◆ DATA SHOWN:
— BEGIN —

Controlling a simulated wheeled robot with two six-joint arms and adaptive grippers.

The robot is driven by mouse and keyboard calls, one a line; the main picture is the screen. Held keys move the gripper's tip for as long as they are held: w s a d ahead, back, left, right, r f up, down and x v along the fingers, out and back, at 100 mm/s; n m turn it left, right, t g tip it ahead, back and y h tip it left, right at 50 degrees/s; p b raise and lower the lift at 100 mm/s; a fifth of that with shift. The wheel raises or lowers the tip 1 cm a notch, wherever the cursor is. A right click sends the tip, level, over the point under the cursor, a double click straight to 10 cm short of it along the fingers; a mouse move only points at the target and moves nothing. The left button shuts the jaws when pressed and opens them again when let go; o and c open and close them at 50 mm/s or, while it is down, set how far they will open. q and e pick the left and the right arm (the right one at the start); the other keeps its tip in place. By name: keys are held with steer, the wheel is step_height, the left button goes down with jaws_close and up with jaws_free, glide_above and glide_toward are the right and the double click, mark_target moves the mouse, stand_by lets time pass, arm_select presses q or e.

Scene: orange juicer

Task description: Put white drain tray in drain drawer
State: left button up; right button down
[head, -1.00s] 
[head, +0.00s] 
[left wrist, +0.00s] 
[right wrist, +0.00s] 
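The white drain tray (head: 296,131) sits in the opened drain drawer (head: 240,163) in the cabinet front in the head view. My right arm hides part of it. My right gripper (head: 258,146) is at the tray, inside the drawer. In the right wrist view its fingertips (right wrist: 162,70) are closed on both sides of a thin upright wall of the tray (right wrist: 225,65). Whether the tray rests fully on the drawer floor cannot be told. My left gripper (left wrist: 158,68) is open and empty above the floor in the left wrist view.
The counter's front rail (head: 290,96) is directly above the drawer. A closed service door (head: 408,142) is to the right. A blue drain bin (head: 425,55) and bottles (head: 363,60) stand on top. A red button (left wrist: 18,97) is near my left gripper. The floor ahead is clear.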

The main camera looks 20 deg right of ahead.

— END —

Return the whole listing exactly, with every line included.

◆ EXERCISE ANSWER:
Controlling a simulated wheeled robot with two six-joint arms and adaptive grippers.

The robot is driven by mouse and keyboard calls, one a line; the main picture is the screen. Held keys move the gripper's tip for as long as they are held: w s a d ahead, back, left, right, r f up, down and x v along the fingers, out and back, at 100 mm/s; n m turn it left, right, t g tip it ahead, back and y h tip it left, right at 50 degrees/s; p b raise and lower the lift at 100 mm/s; a fifth of that with shift. The wheel raises or lowers the tip 1 cm a notch, wherever the cursor is. A right click sends the tip, level, over the point under the cursor, a double click straight to 10 cm short of it along the fingers; a mouse move only points at the target and moves nothing. The left button shuts the jaws when pressed and opens them again when let go; o and c open and close them at 50 mm/s or, while it is down, set how far they will open. q and e pick the left and the right arm (the right one at the start); the other keeps its tip in place. By name: keys are held with steer, the wheel is step_height, the left button goes down with jaws_close and up with jaws_free, glide_above and glide_toward are the right and the double click, mark_target moves the mouse, stand_by lets time pass, arm_select presses q or e.

Scene: orange juicer

Task description: Put white drain tray in drain drawer
State: left button up; right button down
[head, -1.00s] 
[head, +0.00s] 
[left wrist, +0.00s] 
[right wrist, +0.00s] 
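The white drain tray (head: 296,131) sits in the opened drain drawer (head: 240,163) in the cabinet front in the head view. My right arm hides part of it. My right gripper (head: 258,146) is at the tray, inside the drawer. In the right wrist view its fingertips (right wrist: 162,70) are closed on both sides of a thin upright wall of the tray (right wrist: 225,65). Whether the tray rests fully on the drawer floor cannot be told. My left gripper (left wrist: 158,68) is open and empty above the floor in the left wrist view.
The counter's front rail (head: 290,96) is directly above the drawer. A closed service door (head: 408,142) is to the right. A blue drain bin (head: 425,55) and bottles (head: 363,60) stand on top. A red button (left wrist: 18,97) is near my left gripper. The floor ahead is clear.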

The main camera looks 20 deg right of ahead.

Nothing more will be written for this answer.